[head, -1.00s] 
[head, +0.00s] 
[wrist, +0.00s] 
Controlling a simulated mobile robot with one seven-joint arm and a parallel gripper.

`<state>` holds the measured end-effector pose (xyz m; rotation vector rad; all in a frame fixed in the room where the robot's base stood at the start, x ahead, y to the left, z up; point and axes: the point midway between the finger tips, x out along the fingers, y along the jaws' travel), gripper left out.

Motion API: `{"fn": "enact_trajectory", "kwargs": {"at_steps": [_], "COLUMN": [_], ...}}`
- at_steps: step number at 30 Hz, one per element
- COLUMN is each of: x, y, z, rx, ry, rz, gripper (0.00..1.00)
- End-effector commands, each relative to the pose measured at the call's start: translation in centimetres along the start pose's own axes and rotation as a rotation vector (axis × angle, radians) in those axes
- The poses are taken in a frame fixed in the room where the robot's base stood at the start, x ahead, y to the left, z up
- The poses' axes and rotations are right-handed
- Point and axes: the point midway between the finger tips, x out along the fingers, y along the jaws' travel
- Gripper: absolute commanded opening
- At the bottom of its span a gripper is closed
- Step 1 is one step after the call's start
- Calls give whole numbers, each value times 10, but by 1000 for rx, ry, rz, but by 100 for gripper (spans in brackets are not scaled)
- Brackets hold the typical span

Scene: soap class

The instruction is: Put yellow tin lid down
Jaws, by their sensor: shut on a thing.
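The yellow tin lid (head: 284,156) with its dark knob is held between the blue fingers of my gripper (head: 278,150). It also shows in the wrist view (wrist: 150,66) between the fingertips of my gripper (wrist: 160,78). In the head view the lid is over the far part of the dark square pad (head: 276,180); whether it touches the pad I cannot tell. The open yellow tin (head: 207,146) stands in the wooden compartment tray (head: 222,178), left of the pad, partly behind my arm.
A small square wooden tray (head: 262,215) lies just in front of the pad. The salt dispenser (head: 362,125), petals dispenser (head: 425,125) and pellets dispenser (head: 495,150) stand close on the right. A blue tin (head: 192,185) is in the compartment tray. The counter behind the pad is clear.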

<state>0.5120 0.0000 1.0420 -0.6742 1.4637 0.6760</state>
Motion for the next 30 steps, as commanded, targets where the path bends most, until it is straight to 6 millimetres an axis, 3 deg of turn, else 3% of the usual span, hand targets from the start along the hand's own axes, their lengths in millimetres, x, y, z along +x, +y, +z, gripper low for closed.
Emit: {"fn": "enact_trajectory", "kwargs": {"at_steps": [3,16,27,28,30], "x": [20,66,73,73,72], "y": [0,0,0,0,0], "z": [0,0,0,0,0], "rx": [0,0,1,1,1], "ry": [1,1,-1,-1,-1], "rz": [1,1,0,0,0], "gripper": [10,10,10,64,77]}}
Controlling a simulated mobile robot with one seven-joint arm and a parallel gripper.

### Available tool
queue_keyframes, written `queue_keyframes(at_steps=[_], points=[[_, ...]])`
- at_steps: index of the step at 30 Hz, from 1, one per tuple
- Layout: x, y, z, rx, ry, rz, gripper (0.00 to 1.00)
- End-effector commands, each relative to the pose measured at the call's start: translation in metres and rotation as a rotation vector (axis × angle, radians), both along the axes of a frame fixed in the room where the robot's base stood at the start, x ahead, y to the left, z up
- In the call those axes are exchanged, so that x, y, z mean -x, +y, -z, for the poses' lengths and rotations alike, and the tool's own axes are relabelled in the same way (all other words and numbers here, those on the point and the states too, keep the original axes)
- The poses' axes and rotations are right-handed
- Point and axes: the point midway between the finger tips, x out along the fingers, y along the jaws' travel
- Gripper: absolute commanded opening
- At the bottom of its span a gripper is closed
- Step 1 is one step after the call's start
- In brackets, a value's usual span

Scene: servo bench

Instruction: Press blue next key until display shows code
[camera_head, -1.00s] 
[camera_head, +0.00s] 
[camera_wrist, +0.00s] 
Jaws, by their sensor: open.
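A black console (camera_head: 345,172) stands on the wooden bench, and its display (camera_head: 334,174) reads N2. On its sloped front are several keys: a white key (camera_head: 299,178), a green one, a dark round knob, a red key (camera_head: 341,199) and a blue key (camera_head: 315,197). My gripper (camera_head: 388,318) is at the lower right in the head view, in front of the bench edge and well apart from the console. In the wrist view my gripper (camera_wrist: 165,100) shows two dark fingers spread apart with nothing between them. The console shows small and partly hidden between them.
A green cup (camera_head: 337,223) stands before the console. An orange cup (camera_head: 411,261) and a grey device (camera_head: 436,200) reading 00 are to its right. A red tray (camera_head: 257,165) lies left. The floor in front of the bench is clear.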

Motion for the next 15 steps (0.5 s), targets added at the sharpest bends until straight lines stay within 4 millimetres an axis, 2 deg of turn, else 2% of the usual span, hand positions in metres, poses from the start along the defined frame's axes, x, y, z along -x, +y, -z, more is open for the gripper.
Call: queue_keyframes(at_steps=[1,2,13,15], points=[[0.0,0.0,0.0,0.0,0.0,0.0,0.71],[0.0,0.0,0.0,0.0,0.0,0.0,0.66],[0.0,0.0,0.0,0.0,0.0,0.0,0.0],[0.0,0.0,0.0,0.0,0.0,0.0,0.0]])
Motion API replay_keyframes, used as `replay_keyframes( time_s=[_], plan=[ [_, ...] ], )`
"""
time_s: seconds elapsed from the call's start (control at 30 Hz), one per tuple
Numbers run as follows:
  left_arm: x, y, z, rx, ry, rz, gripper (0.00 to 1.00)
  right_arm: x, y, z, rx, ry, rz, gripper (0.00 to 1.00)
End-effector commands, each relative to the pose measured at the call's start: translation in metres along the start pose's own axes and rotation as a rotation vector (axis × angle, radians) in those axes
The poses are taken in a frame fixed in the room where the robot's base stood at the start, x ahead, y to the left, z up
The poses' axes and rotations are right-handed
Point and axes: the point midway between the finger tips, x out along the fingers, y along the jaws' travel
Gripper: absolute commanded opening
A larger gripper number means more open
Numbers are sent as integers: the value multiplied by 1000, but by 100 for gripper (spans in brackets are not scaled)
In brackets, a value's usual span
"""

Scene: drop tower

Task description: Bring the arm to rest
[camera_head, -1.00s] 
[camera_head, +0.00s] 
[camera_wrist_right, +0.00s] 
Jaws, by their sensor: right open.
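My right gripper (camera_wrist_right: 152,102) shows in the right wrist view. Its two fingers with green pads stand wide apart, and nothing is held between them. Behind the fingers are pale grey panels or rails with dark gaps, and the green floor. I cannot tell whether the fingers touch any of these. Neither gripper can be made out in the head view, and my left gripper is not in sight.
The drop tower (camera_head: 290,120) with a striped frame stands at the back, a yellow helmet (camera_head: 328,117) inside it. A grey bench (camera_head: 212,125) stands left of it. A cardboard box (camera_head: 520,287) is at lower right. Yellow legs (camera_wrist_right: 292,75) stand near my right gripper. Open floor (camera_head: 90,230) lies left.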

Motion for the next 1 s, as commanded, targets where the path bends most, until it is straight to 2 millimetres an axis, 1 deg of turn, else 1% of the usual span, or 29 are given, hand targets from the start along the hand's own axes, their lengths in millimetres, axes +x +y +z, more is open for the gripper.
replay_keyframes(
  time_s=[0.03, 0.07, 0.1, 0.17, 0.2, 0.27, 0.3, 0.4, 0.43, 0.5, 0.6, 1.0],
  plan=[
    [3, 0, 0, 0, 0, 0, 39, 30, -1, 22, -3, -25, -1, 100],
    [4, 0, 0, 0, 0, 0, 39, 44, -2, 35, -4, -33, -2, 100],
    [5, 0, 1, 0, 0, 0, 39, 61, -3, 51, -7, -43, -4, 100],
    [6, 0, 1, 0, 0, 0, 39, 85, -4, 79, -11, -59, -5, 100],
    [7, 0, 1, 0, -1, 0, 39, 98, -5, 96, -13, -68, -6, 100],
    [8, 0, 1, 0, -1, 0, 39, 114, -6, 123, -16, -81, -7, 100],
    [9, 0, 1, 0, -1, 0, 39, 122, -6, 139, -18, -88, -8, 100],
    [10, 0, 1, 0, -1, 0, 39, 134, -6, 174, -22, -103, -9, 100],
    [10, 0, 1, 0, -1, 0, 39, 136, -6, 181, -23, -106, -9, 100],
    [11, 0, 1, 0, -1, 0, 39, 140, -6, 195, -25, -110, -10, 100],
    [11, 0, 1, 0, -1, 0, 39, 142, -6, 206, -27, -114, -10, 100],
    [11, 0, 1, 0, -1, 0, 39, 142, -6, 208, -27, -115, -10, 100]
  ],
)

==================================================

→ WHAT THE EXERCISE ASKS
Please reproduce exactly the lines from the first one of the records above through the line containing "- at_steps: step", both included, and nothing else.

→ EXERCISE OUTPUT
[head, -1.00s] 
[head, +0.00s] 
[wrist, +0.00s] 
Controlling a simulated mobile robot with one seven-joint arm and a parallel gripper.

`<state>` holds the measured end-effector pose (xyz m; rotation vector rad; all in a frame fixed in the room where the robot's base stood at the start, x ahead, y to the left, z up; point and axes: the point midway between the finger tips, x out along the fingers, y along the jaws' travel), gripper left out.

Motion API: `{"fn": "enact_trajectory", "kwargs": {"at_steps": [_], "COLUMN": [_], ...}}`
- at_steps: step number at 30 Hz, one per element

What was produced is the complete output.